Before I swore off alcohol, I’d never had a problem with it, never drank during the week, usually only at events or special occasions, but even going from typical consumption to zero felt good. Decisions were simple. The day after a Halloween party last year was not simple. I drank entirely too much for any one person and paid for it the next morning. I wasn’t just hungover; I’m pretty sure my body just wanted to die, but I wasn’t merciful enough to let it. The kids had been at a sleepover that night and when they returned the next afternoon, I was nowhere near being in any sort of shape to parent. That’s when I said forget it. It’s not worth it. Sure, it seems fun at the time, but no amount of fun is worth making myself that sick. I’m not even that big of a fan of having fun in the first place.
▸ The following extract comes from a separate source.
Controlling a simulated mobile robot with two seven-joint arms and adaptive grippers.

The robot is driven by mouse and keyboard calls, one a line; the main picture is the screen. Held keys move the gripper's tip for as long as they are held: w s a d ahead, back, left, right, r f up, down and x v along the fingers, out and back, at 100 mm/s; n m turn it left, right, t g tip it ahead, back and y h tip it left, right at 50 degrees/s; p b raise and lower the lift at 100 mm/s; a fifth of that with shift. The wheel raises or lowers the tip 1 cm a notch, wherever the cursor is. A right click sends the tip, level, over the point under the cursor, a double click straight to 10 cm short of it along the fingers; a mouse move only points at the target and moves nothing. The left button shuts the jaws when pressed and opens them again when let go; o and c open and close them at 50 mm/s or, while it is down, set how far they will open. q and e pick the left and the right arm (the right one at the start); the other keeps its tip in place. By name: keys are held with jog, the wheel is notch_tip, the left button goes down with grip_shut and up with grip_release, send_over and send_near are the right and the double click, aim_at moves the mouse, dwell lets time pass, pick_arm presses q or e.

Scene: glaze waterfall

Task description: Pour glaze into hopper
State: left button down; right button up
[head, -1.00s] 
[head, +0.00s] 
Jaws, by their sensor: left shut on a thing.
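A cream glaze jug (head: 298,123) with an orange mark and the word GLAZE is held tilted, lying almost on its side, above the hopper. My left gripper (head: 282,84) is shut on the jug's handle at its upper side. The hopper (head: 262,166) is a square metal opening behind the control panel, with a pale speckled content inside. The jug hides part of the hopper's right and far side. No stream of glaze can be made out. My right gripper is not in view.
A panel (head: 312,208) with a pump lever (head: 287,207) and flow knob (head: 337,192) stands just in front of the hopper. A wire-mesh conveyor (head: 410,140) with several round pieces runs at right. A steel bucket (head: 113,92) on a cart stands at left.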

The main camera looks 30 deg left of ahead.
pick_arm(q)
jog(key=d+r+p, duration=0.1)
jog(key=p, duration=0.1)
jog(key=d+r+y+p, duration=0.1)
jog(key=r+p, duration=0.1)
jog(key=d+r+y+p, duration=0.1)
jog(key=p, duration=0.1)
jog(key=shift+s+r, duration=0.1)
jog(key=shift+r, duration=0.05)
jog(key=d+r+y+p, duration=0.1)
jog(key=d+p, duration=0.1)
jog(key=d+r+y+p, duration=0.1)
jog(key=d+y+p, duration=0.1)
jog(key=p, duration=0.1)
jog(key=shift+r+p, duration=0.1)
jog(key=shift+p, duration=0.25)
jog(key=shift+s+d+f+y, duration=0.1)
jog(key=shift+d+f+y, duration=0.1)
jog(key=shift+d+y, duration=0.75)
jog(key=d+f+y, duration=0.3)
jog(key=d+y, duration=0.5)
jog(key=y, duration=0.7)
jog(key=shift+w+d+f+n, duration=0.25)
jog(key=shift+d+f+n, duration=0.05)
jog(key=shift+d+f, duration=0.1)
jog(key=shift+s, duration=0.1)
So I don’t drink anymore. Much. I’ve had a drink or two since then, but always begrudgingly. I simply do not see the point. I don’t like the taste, I don’t like who I am while I’m drinking, and I refuse to have a hangover ever again. And I’m stubborn, so I won’t.
Good for me, right? Good for me for making a grownup decision, choosing my health and comfort over a few hours of intoxication, right? Surprisingly (maybe only to me), I’ve encountered exactly zero people who feel that way. I’ve started this sentence five different ways because I can barely wrap my mind around the feelings I have when I actually brave the elements, attend a social event, and remain sober. People are disbelieving, they’re shocked, they’re actually disappointed that I have chosen not to partake. And, to be clear, I have absolutely no problem whatsoever with other people drinking. I don’t drink because it’s a personal choice. I don’t give a shit if you drink or not. Drink up! Get wasted! Hurl your brains out! I really couldn’t care less either way! I’m not drinking and I can still have fun. I know some of you are in shock right now, but it’s true, so let me repeat – I DON’T HAVE TO DRINK TO HAVE FUN. I’m probably considered incredibly lame by some, but I even play drinking games with pop. Little to no risk involved, but they’re still fun(ish). I’m participating, I’m mingling, I’m conversing and fitting in…I’m just not drunk. So what?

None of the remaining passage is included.